Written request
Find the line containing "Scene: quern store", then return it and every line after it through the end of the records, exactly. Leave out pictures.

Data entries
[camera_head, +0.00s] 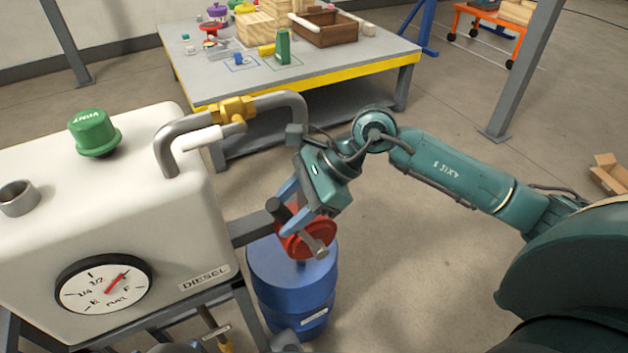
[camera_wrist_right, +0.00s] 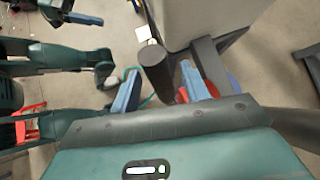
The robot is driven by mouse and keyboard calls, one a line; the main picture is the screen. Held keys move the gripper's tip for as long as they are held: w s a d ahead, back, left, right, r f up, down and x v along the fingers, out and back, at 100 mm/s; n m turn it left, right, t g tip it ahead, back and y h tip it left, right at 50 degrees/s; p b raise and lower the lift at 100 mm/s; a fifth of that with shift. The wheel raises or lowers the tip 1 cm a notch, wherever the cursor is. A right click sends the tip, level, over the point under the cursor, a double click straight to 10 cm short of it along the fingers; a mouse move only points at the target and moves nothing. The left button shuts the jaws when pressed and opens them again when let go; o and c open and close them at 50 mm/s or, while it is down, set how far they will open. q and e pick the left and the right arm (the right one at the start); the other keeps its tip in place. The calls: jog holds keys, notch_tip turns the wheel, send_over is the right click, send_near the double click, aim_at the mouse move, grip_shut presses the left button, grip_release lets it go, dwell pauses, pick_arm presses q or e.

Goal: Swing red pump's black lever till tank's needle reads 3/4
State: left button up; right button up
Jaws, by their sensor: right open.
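The red pump (camera_head: 306,240) sits on top of a blue drum, partly hidden by my right gripper. Its black lever (camera_head: 278,210) sticks up toward the tank side. My right gripper (camera_head: 312,203) is open at the lever. In the right wrist view the lever's dark grip (camera_wrist_right: 155,68) stands between the two blue fingers; contact cannot be made out. The tank's round gauge (camera_head: 75,302) has a red needle pointing up and right, between 1/2 and F, around the 3/4 position. What seems to be my left gripper (camera_wrist_right: 82,17) shows at the upper left of the wrist view, its opening unclear.
The white diesel tank (camera_head: 160,235) stands left of the pump, with a green vent cap (camera_head: 94,132) and a bent pipe with a brass valve (camera_head: 233,109). The blue drum (camera_head: 293,280) is below the pump. A cluttered workbench (camera_head: 340,65) stands behind. Floor to the right is mostly clear.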

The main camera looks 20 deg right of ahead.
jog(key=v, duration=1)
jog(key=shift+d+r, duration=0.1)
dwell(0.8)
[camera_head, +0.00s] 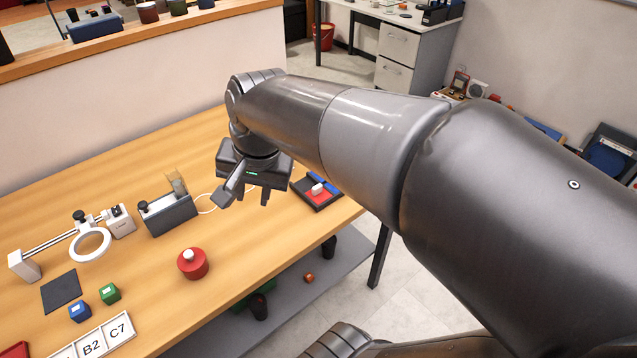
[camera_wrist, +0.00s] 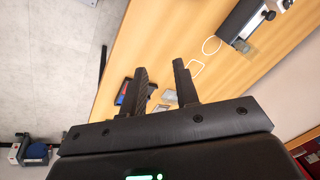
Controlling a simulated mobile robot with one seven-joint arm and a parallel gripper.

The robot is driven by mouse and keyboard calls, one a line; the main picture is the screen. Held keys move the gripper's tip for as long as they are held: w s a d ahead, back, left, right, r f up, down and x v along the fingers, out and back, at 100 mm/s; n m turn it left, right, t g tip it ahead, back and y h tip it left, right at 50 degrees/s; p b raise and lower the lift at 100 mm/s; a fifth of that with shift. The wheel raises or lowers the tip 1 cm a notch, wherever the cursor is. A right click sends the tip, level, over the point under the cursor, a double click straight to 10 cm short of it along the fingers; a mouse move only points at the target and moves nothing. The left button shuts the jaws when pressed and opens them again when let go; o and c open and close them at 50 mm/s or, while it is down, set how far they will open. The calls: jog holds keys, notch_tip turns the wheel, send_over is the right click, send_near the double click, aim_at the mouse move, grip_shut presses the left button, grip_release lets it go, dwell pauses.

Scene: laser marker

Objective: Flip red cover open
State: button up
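My gripper (camera_head: 247,200) hangs above the back right part of the wooden table. Its two fingers are apart, with nothing visible between them; they also show in the wrist view (camera_wrist: 160,68). A round red piece with a white knob (camera_head: 192,265) stands on the table, in front and to the left of my gripper. A black tray (camera_head: 330,203) with blue pieces and a red piece with a white top (camera_head: 317,189) lies to the right of my gripper, near the table's right edge. I cannot tell which red piece is the cover.
A grey device (camera_head: 170,217) with an amber panel (camera_head: 177,184) stands left of my gripper. A magnifier ring (camera_head: 76,247), blue (camera_head: 80,311) and green (camera_head: 110,293) cubes and a label strip (camera_head: 92,343) lie further left.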

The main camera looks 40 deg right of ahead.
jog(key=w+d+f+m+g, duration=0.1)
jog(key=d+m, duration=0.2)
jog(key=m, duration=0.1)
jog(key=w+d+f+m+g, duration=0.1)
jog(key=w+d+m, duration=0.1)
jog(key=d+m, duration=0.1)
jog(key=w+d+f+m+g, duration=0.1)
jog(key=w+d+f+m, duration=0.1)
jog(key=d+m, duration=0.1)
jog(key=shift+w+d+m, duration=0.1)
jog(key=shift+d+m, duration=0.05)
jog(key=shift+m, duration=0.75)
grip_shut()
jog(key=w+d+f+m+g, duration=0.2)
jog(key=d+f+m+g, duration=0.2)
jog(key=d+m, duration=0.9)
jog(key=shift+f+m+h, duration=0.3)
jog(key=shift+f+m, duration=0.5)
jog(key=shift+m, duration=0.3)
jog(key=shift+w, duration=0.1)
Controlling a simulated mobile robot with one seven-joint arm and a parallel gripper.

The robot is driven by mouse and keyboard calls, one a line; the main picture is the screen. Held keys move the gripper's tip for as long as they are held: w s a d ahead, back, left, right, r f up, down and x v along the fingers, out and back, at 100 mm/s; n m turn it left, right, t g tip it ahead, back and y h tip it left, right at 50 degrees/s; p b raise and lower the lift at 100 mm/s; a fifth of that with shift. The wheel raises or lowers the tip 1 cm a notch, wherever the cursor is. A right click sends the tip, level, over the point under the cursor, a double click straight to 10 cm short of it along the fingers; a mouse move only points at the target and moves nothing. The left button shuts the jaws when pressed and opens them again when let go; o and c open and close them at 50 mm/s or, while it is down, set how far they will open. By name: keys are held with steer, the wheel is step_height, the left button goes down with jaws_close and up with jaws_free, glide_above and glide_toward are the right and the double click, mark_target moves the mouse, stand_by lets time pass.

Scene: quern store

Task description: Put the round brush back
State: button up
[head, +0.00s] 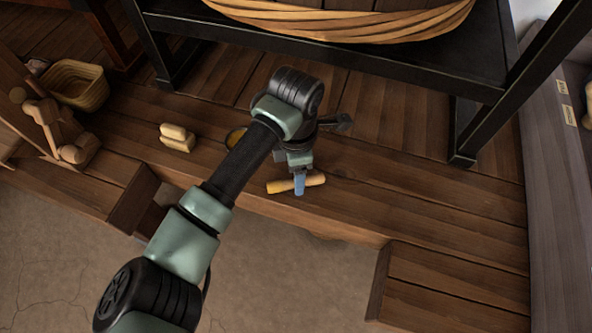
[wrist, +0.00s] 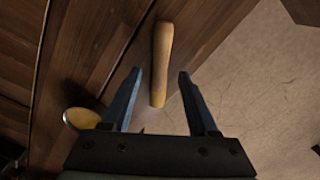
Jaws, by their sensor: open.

Written solution
Scene: quern store

Task description: Put the round brush back
State: button up
[head, +0.00s] 
[wrist, +0.00s] 
Jaws, by their sensor: open.

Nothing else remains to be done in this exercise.